Dayton, May 20, 1904
Your letter with N.Y. Press clipping received. The description of Archdeacon's machine as "a man lying on his stomach in the door of a chicken coop" is good.1
We have had almost constant rain for the past six or seven days and have not had opportunity to make any trial yet, but intend to make some flights Monday if the weather is good. We hope your engagements will permit you to be present. Our indoor tests of the machinery show excellent results. With the same screws we used last year we got an increase in power of more than one half. This is partly due to gearing the engine to run at higher speed per turn of screw, and partly to increase in efficiency of the engine itself.

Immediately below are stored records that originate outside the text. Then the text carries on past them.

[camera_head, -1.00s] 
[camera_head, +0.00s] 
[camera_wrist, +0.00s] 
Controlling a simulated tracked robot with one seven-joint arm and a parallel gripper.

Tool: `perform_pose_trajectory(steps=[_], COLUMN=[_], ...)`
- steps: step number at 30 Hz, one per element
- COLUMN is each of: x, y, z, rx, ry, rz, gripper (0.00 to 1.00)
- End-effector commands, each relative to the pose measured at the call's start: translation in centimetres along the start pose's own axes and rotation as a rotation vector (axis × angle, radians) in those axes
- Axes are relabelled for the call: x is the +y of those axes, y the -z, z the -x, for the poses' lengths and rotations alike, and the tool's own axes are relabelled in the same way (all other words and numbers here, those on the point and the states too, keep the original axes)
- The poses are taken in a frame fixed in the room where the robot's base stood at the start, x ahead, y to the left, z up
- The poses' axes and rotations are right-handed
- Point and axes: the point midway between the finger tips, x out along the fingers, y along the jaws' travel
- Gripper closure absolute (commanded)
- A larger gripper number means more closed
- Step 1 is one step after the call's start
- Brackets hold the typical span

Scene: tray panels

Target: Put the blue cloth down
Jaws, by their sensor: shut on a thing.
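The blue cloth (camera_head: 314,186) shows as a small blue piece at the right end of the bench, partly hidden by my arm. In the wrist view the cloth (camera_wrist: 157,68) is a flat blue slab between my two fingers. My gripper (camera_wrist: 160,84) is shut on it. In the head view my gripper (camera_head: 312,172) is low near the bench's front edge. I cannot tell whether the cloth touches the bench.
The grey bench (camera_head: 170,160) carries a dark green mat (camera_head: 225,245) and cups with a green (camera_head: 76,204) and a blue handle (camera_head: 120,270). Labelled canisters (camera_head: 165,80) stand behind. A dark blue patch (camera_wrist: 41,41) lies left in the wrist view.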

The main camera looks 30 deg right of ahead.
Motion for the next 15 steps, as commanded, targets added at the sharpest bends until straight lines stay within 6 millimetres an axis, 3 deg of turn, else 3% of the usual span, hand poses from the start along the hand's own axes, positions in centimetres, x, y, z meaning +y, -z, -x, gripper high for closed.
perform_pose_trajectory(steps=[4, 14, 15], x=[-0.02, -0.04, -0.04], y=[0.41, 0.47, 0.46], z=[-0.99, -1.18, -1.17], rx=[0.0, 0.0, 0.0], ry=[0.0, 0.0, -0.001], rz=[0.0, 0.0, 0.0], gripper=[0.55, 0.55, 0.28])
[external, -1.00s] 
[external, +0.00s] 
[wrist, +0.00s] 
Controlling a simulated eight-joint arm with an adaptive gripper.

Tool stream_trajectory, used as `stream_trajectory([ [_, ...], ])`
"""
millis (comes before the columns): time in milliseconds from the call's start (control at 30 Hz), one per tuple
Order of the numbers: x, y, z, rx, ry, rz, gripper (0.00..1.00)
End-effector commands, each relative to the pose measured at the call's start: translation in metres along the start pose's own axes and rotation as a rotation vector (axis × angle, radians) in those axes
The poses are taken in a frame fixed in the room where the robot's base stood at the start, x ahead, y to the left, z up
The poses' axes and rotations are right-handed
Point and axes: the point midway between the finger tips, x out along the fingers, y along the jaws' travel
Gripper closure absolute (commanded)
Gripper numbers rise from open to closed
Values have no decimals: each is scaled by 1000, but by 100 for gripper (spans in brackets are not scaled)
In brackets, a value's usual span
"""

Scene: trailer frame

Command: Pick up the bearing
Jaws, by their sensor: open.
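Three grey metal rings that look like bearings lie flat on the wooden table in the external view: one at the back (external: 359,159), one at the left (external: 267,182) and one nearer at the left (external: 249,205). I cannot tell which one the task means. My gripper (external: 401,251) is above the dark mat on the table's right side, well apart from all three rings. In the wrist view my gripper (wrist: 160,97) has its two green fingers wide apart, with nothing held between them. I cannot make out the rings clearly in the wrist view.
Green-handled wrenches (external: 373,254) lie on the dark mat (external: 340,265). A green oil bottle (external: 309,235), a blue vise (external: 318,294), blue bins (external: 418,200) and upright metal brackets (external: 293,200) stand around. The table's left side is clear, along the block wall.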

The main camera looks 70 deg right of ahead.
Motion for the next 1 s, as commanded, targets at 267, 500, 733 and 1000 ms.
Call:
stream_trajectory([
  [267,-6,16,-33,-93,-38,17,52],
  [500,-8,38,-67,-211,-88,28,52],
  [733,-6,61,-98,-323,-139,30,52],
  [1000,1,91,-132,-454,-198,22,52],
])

1 The clipping was an illustrated story from the New York Press of Mar. 20, 1904. entitled "Tobogganing down the Wind on Aeroplanes in France." The story is largely an interview with Archdeacon, whose fatuous utterances on the ease of gliding flight must have seemed ridiculous to the Wrights. The description quoted in Wright's letter applies not to Archdeacon's machine but to Archdeacon's version of the Wright 1902 glider: ". . . Nothing could be imagined simpler than the Wright aeroplane. It is like this. "Here M. Archdeacon drew a rough plan that looked like a man on his stomach at the door of a chicken coop." The Wright 1902 glider had been "copied" by several Frenchmen, including Archdeacon (see Plates 104 and 110).